> **What is asked**: Write out all the material exactly. Leave nothing out.

> **Material provided**:
%%

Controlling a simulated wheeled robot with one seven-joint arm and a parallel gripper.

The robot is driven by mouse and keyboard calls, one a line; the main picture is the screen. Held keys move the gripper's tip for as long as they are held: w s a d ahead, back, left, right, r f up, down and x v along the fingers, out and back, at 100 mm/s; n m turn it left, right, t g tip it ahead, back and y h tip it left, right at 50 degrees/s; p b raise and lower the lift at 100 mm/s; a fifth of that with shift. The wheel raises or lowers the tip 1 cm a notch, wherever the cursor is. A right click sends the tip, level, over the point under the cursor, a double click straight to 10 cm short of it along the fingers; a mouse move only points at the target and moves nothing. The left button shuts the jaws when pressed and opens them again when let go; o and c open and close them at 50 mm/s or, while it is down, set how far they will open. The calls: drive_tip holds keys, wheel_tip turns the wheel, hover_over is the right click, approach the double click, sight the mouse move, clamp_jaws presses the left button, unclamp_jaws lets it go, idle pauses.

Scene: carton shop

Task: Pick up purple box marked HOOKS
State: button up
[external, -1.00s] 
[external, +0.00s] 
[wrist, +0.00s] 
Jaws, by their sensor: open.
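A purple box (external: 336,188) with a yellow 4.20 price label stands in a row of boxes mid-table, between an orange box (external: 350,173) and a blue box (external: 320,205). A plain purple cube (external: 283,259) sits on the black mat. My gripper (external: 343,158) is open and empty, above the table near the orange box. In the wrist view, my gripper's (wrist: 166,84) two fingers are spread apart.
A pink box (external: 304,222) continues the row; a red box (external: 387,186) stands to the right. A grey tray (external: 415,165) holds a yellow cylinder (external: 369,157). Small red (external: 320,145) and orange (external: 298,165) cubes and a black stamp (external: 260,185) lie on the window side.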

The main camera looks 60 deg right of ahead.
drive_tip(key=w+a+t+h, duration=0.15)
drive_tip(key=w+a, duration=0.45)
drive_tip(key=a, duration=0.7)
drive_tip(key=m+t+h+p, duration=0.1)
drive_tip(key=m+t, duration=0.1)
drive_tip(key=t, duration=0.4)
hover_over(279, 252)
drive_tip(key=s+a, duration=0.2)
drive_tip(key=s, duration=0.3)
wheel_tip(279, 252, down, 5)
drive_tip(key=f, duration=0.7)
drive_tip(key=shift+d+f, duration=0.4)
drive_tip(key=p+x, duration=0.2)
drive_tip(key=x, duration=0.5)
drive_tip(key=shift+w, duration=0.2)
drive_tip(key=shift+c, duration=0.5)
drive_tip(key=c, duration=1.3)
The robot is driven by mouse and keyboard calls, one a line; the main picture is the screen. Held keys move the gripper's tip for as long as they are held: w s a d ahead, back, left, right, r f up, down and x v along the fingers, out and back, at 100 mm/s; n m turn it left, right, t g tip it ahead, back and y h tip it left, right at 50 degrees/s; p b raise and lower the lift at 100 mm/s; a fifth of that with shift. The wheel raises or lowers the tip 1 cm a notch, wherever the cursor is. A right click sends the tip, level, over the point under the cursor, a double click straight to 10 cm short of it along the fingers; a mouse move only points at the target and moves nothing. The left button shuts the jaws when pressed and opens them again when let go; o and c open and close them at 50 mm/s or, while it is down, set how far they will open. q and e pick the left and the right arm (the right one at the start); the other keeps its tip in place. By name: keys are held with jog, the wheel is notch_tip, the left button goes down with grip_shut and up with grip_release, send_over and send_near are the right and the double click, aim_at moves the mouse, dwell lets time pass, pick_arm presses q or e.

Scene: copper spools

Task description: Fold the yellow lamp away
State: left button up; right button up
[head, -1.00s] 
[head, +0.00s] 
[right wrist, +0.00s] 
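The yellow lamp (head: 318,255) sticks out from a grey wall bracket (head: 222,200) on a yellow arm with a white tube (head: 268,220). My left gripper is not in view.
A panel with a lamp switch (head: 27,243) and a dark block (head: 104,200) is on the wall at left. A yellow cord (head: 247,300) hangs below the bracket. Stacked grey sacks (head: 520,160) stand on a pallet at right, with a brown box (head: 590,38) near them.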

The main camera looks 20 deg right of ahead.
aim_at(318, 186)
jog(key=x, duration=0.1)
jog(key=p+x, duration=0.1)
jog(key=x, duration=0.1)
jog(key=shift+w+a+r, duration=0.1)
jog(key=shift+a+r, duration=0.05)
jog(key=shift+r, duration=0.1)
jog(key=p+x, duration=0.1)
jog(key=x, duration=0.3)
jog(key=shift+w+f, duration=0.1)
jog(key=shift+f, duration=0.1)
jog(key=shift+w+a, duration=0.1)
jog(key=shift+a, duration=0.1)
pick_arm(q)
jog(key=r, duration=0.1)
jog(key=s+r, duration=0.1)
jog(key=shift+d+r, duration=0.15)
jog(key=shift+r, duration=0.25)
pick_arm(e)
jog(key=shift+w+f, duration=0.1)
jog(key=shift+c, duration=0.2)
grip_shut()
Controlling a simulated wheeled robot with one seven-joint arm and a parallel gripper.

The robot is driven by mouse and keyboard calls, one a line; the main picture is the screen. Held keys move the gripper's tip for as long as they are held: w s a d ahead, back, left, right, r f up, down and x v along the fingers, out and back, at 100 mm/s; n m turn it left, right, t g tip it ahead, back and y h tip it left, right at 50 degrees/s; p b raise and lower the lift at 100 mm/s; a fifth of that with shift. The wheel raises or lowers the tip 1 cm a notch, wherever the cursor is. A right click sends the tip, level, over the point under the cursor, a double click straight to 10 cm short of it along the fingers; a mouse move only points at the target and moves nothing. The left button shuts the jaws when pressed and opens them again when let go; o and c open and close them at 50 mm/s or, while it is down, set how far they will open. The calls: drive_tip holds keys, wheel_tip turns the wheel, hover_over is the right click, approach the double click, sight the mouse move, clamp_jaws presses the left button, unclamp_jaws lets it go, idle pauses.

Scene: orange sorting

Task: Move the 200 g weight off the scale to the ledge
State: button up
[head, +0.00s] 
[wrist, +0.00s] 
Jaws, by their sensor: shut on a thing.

%%

> **The reply**:
Controlling a simulated wheeled robot with one seven-joint arm and a parallel gripper.

The robot is driven by mouse and keyboard calls, one a line; the main picture is the screen. Held keys move the gripper's tip for as long as they are held: w s a d ahead, back, left, right, r f up, down and x v along the fingers, out and back, at 100 mm/s; n m turn it left, right, t g tip it ahead, back and y h tip it left, right at 50 degrees/s; p b raise and lower the lift at 100 mm/s; a fifth of that with shift. The wheel raises or lowers the tip 1 cm a notch, wherever the cursor is. A right click sends the tip, level, over the point under the cursor, a double click straight to 10 cm short of it along the fingers; a mouse move only points at the target and moves nothing. The left button shuts the jaws when pressed and opens them again when let go; o and c open and close them at 50 mm/s or, while it is down, set how far they will open. The calls: drive_tip holds keys, wheel_tip turns the wheel, hover_over is the right click, approach the double click, sight the mouse move, clamp_jaws presses the left button, unclamp_jaws lets it go, idle pauses.

Scene: carton shop

Task: Pick up purple box marked HOOKS
State: button up
[external, -1.00s] 
[external, +0.00s] 
[wrist, +0.00s] 
Jaws, by their sensor: open.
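A purple box (external: 336,188) with a yellow 4.20 price label stands in a row of boxes mid-table, between an orange box (external: 350,173) and a blue box (external: 320,205). A plain purple cube (external: 283,259) sits on the black mat. My gripper (external: 343,158) is open and empty, above the table near the orange box. In the wrist view, my gripper's (wrist: 166,84) two fingers are spread apart.
A pink box (external: 304,222) continues the row; a red box (external: 387,186) stands to the right. A grey tray (external: 415,165) holds a yellow cylinder (external: 369,157). Small red (external: 320,145) and orange (external: 298,165) cubes and a black stamp (external: 260,185) lie on the window side.

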The main camera looks 60 deg right of ahead.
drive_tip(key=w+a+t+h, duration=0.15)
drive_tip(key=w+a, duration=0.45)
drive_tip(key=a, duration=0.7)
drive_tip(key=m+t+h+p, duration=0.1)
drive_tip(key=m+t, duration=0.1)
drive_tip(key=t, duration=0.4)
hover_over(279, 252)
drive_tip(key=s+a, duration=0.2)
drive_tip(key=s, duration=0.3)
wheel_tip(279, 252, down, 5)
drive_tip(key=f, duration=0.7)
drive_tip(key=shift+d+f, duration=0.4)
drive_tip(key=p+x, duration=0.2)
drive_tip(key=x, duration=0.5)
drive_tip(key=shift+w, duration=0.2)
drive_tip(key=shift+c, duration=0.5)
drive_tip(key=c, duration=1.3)
The robot is driven by mouse and keyboard calls, one a line; the main picture is the screen. Held keys move the gripper's tip for as long as they are held: w s a d ahead, back, left, right, r f up, down and x v along the fingers, out and back, at 100 mm/s; n m turn it left, right, t g tip it ahead, back and y h tip it left, right at 50 degrees/s; p b raise and lower the lift at 100 mm/s; a fifth of that with shift. The wheel raises or lowers the tip 1 cm a notch, wherever the cursor is. A right click sends the tip, level, over the point under the cursor, a double click straight to 10 cm short of it along the fingers; a mouse move only points at the target and moves nothing. The left button shuts the jaws when pressed and opens them again when let go; o and c open and close them at 50 mm/s or, while it is down, set how far they will open. q and e pick the left and the right arm (the right one at the start); the other keeps its tip in place. By name: keys are held with jog, the wheel is notch_tip, the left button goes down with grip_shut and up with grip_release, send_over and send_near are the right and the double click, aim_at moves the mouse, dwell lets time pass, pick_arm presses q or e.

Scene: copper spools

Task description: Fold the yellow lamp away
State: left button up; right button up
[head, -1.00s] 
[head, +0.00s] 
[right wrist, +0.00s] 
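The yellow lamp (head: 318,255) sticks out from a grey wall bracket (head: 222,200) on a yellow arm with a white tube (head: 268,220). My left gripper is not in view.
A panel with a lamp switch (head: 27,243) and a dark block (head: 104,200) is on the wall at left. A yellow cord (head: 247,300) hangs below the bracket. Stacked grey sacks (head: 520,160) stand on a pallet at right, with a brown box (head: 590,38) near them.

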The main camera looks 20 deg right of ahead.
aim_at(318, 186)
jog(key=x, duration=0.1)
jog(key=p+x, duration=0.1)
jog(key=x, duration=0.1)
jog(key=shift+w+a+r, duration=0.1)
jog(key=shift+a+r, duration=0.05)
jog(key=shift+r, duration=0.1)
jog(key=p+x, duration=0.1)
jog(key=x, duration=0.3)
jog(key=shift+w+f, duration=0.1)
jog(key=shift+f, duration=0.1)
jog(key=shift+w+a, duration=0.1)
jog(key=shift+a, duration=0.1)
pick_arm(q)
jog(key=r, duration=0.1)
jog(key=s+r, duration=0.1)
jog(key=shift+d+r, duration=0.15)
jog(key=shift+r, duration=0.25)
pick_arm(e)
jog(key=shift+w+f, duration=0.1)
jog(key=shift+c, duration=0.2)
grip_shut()
Controlling a simulated wheeled robot with one seven-joint arm and a parallel gripper.

The robot is driven by mouse and keyboard calls, one a line; the main picture is the screen. Held keys move the gripper's tip for as long as they are held: w s a d ahead, back, left, right, r f up, down and x v along the fingers, out and back, at 100 mm/s; n m turn it left, right, t g tip it ahead, back and y h tip it left, right at 50 degrees/s; p b raise and lower the lift at 100 mm/s; a fifth of that with shift. The wheel raises or lowers the tip 1 cm a notch, wherever the cursor is. A right click sends the tip, level, over the point under the cursor, a double click straight to 10 cm short of it along the fingers; a mouse move only points at the target and moves nothing. The left button shuts the jaws when pressed and opens them again when let go; o and c open and close them at 50 mm/s or, while it is down, set how far they will open. The calls: drive_tip holds keys, wheel_tip turns the wheel, hover_over is the right click, approach the double click, sight the mouse move, clamp_jaws presses the left button, unclamp_jaws lets it go, idle pauses.

Scene: orange sorting

Task: Move the 200 g weight off the scale to the ledge
State: button up
[head, +0.00s] 
[wrist, +0.00s] 
Jaws, by their sensor: shut on a thing.

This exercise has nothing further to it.